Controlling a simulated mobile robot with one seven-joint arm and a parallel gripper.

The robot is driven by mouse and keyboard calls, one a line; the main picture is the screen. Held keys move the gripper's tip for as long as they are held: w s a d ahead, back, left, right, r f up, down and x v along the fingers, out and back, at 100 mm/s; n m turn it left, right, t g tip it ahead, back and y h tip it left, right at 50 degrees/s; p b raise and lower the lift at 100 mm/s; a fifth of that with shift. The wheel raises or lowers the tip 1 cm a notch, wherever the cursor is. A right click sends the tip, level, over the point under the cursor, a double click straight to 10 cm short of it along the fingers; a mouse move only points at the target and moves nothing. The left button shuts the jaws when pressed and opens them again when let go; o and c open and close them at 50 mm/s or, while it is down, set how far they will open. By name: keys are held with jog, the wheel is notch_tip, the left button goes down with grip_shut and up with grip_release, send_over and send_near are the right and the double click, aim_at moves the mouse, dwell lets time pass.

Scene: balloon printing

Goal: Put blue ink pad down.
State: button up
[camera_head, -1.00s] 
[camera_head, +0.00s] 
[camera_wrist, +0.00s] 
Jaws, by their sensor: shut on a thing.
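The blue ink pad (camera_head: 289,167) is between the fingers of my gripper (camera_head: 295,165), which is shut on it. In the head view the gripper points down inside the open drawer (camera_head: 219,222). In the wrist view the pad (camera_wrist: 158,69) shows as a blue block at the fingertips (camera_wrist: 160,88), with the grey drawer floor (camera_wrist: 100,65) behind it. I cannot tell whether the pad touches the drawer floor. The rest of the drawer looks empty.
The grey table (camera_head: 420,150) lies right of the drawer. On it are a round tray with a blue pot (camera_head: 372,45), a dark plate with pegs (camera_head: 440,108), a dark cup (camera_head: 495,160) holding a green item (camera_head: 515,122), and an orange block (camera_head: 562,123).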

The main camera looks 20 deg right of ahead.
___
Exercise objective ::
Each line from the one containing "Jaws, by their sensor: shut on a thing." to the end of the listing above should be copied exactly, and nothing else.

Solution to the problem ::
Jaws, by their sensor: shut on a thing.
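The blue ink pad (camera_head: 289,167) is between the fingers of my gripper (camera_head: 295,165), which is shut on it. In the head view the gripper points down inside the open drawer (camera_head: 219,222). In the wrist view the pad (camera_wrist: 158,69) shows as a blue block at the fingertips (camera_wrist: 160,88), with the grey drawer floor (camera_wrist: 100,65) behind it. I cannot tell whether the pad touches the drawer floor. The rest of the drawer looks empty.
The grey table (camera_head: 420,150) lies right of the drawer. On it are a round tray with a blue pot (camera_head: 372,45), a dark plate with pegs (camera_head: 440,108), a dark cup (camera_head: 495,160) holding a green item (camera_head: 515,122), and an orange block (camera_head: 562,123).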

The main camera looks 20 deg right of ahead.

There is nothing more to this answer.